A chiudere la serata del 9 maggio il semidebutto di Lisandru aka Alessandro Sanna, vincitore del piccolo festival del cantautore “A squarciagola”. Lisandru è un polistrumentista, rumorista, costruttore di suoni e di aggeggi elettronici, chitarrista, bassista e fedele militante in band di tutto rispetto come Ozelo, Ariabascia, Iskeed e Monoke. Di recente si è proposto come cantautore e si sta facendo notare dalla critica e dal pubblico di appassionati, fatto assai notevole visto che ancora deve uscire il suo primo disco. Sul palco del 9 maggio l’emozione era tanta e la chiave proposta era decisamente più rock rispetto all’esordio a squarciagola, totalmente acustico. C’erano almeno due anime che combattevano su quel palco, con una certa energia e forse un po’ di sofferenza: quella del rocker appunto e quella del cantautore novello; chi vincerà? Chissà. Grande curiosità per il debutto discografico.

Il giorno dopo stessa location a cielo aperto per il concertone dei Diaframma; la band di Federico Fiumani sorprende sempre per l’energia e la rinnovata volontà nichilst dark (si fa per dire, eh) che si accende sul palco, non è un luogo comune: c’erano le sedie lì davanti, perché così è Palazzo Ducale e così è un po’ l’anima del Festival (musica e parole d’autore, appunto), ma quando in scena c’è un signor punk prima o poi (ma è stato davvero più prima che poi) quelle sedie spariscono. E così è successo. E siccome le sedie non potevano sparire davvero, ecco la cara vecchia e allegra calca punkettona davanti al palco, punkettoni ben vestiti perlopiù, e perlopiù, ma appena appena, brizzolati. D’altronde il brizzolato per eccellenza era sul palco a spaccare tutto, Federico Fiumani, il poeta punk dark wave, trasfigurazione di David Bowie, stesso fisico, stessa sigaretta arrogante, stessa genuina boria. Inutile dire che il repertorio classico l’ha fatta da padrone, ma è normale, è così che funziona nell’ambiente, i veri punk non invecchiano mai.
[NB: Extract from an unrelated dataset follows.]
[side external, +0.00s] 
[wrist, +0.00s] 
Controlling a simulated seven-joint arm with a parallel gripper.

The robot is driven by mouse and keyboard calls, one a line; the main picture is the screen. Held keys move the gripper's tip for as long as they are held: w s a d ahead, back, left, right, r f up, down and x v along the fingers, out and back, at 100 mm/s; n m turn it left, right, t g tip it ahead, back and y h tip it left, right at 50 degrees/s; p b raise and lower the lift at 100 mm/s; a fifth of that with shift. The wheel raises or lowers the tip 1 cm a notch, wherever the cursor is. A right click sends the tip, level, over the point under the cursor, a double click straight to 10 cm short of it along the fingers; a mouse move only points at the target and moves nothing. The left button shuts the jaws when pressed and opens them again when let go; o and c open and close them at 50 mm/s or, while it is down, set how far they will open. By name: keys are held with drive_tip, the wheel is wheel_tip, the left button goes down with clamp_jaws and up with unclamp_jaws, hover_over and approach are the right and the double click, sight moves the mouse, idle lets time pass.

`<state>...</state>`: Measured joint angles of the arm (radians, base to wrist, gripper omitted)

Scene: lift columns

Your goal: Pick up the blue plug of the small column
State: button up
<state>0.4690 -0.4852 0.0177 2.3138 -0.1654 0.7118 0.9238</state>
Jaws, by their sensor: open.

O si illudono sempre. Grande calore e gioia del pubblico.



Sempre il 10 maggio ad aprire la serata c’è stato il debutto live di OK BA’, duo (ma loro si arrabbiano se li si chiama così) formato da Pasquale Demis Posadinu (già solista e in precedenza Primochef del Cosmo) e Alberto Atzori (giovane musicista, cantante e talentuoso produttore). Si tratta di un progetto nuovo, trasversale in un certo senso rispetto alle culture di provenienza dei due musicisti; Pasquale lo definisce “la cosa più pop che abbia mai fatto” e a quanto pare questa dimensione lo mette a suo agio e in pericolo allo stesso tempo. Di sicuro si tratta di una dimensione capace di produrre emozioni che arrivano dritte dritte alla ghiandola pineale (ghiandola che probabilmente cambia colore a seconda delle circostanze); il 10 maggio di sicuro era blu. D’altronde questa dimensione di familiarità da una parte e di lontana precarietà dall’altra la si intravvede già nel moniker del progetto: infatti OK BA’ è la parolina magica con cui la figlia di Pasquale riesce a ottenere praticamente tutto da lui. Chissà questa volta cosa gli aveva chiesto. Di sicuro almeno una piccola grande emozione.

Sabato 11 maggio è stata la giornata di chiusura del festival: cambio location, tutti al Quod stavolta con Canarie. Si tratta di un duo di recente formazione (Paola Mirabella alla voce e tastiere e Andrea Puccini alla chitarra e voce) che ha appena pubblicato il disco d’esordio “Tristi Tropici”. Per l’occasione i due musicisti erano accompagnati da un signor bassista e un signor batterista, molto raffinati e creativi anche nella scelta e nell’utilizzo dei propri set, dove per quanto lo spirito e l’impianto generale fosse sostanzialmente pop e lounge (volendo british) è stato interessante osservare la disinvoltura con cui si passava da un uso tradizionale degli strumenti a un utilizzo decisamente sperimentale, per non dire audace. Il pubblico ha gradito parecchio e la pioggerella che all’improvviso si è manifestata tipo un Manitù pigro ha spinto un po’ verso le danze e le birrine d’ordinanza, ma in chiusura del festival era doveroso essere un po’ ubriachi, d’altronde si era a cielo coperto stavolta, in tutti i sensi.

E sia, anche la 21esima si Abbabula è andata. Ed è andata più che bene.  Dunque salute. E alla prossima.